This past week has brought many curious and provocative changes to the way I’m travelling. For a while now I’ve been aware that the whole psycho-spiritual crisis kicked off by my rejection of xianity had left me in a bit of a vaccuum, meaning wise. I needed a format in which to hang my self and understand where I fit in the universe. I’m happy with the scientific rationalist explanations of the evolution of humans as a species and possible origins of the Universe(s), but what I need is a working mythology.
It was with some enthusiasm that I began exploring Heathenism and Asatru, as it is a pretty comprehensive world view. Asatru or Heathenism incorporates mythology, cosmology, magic, divination, ritual… And I’m finding that everything I’ve intuitively collected in my electic solitary life is porting over with in most cases simply a change of name. The most amazing coincidences are occurring. Yesterday I was given a set of runes hand made by a friend.
There’s been a real issue however with finding others with whom to discuss this experience. Apparently Asatru in Australia has a bad reputation for being connected with white supremacy. I have a little Thor’s hammer charm that I’d like to wear along with my pentagram. (And the way I came across the hammer is very special!) The pentagram’s okay as a symbol of where I’ve come from. I don’t mind if people see me as connected with weird arsed stories about eating babies, Satanic worship or sex with animals, but I will not be associated with racists. Having initially encountered attitudes that I thought belonged in Alabama in the 50’s, I find myself quite suspicious and critical when researching new contacts and sources.
I had a read of Henry’s article on masculinity and Australian culture, and I find that I agree with most of what he’s saying there. That the socially enforced gender roles are potentially harmful and can keep people from really developing themselves. Being stuck to having to be seen as tough or aggressive and so forth prevents a valuable integration and self-knowledge. It also totally screws up your idea of personal boundaries. Building on that I’m trying to understand why people see a need to be so exclusivist and nasty about “who can share our faith”. As if it were a human’s job to defend the gods… As if the gods weren’t able to draw people into spiritual understanding and experience without needing to get the all clear from a self-important gang leader.

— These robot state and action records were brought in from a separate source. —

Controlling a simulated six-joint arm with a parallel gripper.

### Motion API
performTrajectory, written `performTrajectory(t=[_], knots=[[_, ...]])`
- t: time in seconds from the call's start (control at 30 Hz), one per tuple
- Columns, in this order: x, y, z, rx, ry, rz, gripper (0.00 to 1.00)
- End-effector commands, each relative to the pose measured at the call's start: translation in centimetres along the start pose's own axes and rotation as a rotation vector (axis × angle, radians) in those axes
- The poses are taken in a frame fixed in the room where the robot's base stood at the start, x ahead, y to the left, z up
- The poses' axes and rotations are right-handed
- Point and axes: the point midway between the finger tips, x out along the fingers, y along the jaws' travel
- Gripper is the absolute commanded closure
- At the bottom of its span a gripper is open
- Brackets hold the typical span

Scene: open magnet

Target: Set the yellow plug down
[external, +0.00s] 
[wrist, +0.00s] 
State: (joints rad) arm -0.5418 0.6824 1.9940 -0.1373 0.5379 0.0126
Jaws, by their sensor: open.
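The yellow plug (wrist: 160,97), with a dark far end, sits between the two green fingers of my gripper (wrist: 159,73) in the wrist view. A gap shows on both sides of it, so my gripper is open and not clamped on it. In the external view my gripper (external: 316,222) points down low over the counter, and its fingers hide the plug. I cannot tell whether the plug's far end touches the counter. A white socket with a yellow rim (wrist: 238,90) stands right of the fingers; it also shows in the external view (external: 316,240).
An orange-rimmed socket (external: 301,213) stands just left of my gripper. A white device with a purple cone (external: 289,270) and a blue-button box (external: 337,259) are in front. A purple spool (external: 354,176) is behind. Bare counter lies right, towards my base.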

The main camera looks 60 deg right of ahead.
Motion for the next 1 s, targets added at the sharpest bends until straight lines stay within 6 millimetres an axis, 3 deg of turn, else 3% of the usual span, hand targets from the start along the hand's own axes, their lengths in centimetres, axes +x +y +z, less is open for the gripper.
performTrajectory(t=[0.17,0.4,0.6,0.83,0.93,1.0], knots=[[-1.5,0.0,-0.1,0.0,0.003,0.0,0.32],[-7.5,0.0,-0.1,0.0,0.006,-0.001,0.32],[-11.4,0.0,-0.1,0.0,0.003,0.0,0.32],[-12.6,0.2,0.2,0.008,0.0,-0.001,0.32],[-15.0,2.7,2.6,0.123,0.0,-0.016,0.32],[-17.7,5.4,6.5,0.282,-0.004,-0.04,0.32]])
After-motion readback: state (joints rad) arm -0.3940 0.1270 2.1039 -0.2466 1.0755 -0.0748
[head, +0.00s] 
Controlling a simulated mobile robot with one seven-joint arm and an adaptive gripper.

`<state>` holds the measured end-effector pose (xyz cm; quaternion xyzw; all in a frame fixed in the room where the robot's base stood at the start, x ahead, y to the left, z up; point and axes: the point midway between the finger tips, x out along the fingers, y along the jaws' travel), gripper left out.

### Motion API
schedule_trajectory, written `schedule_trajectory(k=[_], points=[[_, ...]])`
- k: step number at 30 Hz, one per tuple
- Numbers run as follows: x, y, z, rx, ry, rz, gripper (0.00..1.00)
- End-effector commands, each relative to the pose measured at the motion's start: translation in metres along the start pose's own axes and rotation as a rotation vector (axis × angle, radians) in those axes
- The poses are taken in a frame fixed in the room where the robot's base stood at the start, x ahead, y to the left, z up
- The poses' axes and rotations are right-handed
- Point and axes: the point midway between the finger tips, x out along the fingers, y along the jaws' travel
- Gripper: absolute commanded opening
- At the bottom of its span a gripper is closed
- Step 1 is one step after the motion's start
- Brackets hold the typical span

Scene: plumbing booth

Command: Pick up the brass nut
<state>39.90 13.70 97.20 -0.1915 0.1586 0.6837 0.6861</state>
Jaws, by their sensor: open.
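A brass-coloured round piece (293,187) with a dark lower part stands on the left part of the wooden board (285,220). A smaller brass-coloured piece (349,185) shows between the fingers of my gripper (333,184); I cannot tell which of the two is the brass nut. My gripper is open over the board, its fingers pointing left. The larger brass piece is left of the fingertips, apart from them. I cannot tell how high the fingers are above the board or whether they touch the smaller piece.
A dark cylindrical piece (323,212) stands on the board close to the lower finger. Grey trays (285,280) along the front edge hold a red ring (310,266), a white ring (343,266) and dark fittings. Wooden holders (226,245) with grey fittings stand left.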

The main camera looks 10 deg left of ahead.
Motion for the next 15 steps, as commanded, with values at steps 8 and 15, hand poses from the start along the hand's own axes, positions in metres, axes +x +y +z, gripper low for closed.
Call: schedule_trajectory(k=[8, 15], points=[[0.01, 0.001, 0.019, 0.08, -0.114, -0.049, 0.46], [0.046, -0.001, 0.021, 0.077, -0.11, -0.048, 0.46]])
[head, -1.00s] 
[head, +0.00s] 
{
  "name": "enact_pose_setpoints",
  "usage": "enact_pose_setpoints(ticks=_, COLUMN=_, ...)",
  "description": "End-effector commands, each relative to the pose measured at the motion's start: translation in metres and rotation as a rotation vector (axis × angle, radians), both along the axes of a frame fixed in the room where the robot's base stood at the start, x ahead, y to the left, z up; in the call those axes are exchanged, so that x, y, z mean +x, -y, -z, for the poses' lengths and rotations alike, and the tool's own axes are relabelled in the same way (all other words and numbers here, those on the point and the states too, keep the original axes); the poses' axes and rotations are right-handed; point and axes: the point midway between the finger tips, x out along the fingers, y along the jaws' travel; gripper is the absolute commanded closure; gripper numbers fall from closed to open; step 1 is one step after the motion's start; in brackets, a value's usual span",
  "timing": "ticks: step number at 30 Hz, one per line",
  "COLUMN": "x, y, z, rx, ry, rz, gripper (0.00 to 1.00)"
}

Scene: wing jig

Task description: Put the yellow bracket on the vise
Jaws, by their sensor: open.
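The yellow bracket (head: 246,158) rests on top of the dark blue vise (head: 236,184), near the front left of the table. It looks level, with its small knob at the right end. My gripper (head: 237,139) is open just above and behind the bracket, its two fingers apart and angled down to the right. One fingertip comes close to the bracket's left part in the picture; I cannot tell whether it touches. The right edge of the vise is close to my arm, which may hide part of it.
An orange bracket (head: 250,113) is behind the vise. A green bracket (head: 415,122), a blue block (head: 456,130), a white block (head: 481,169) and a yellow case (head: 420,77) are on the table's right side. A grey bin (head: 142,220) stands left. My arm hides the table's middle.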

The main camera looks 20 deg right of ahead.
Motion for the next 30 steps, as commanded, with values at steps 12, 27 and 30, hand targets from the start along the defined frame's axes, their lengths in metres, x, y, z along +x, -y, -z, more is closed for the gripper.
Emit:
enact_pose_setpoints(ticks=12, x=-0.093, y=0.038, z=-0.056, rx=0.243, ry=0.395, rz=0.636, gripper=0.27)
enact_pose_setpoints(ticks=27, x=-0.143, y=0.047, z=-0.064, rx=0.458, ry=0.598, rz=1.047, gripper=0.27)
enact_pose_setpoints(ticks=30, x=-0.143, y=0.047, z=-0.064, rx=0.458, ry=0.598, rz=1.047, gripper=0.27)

We live in the midst of global monoculture, which is admittedly pretty awful and treats humans as mere grist for the mill. Another consumer unit to be manipulated by advertising and the mass media into buying, voting and hating according to the will of the publishers. It’s difficult, even if you are consciously aware of it, to filter out all the overlearned stereotypes and emotional triggers in the sea of information we’re constantly bombarded with. And the enforcement of social constructs is absolutely brutal.
As an animal, the human species evolved in groups. Over 6 million odd years we didn’t survive because we were smarter, stronger or faster. We prospered because, in spite of what corporate culture would tell us about competition, we co-operate. We are a group animal. And acceptance within our group is one of the strongest motivators for us. We need to be needed. We need to belong.
On a tangent, the human species evolved in Africa. White skin is a very late evolutionary mutation. If you’re seriously going to search back for the common spirituality of “our ancestors” you ain’t going back to anything white, baby, you’re going back to black. And it can’t be that different from other indigenous spiritualities since a pentecostal minister was able to port demon exorcisms and trance states from his experience in Africa in the 70’s back into churches in the US without anyone blinking an eye. Except the psychologists on the fringes trying not to wet themselves laughing.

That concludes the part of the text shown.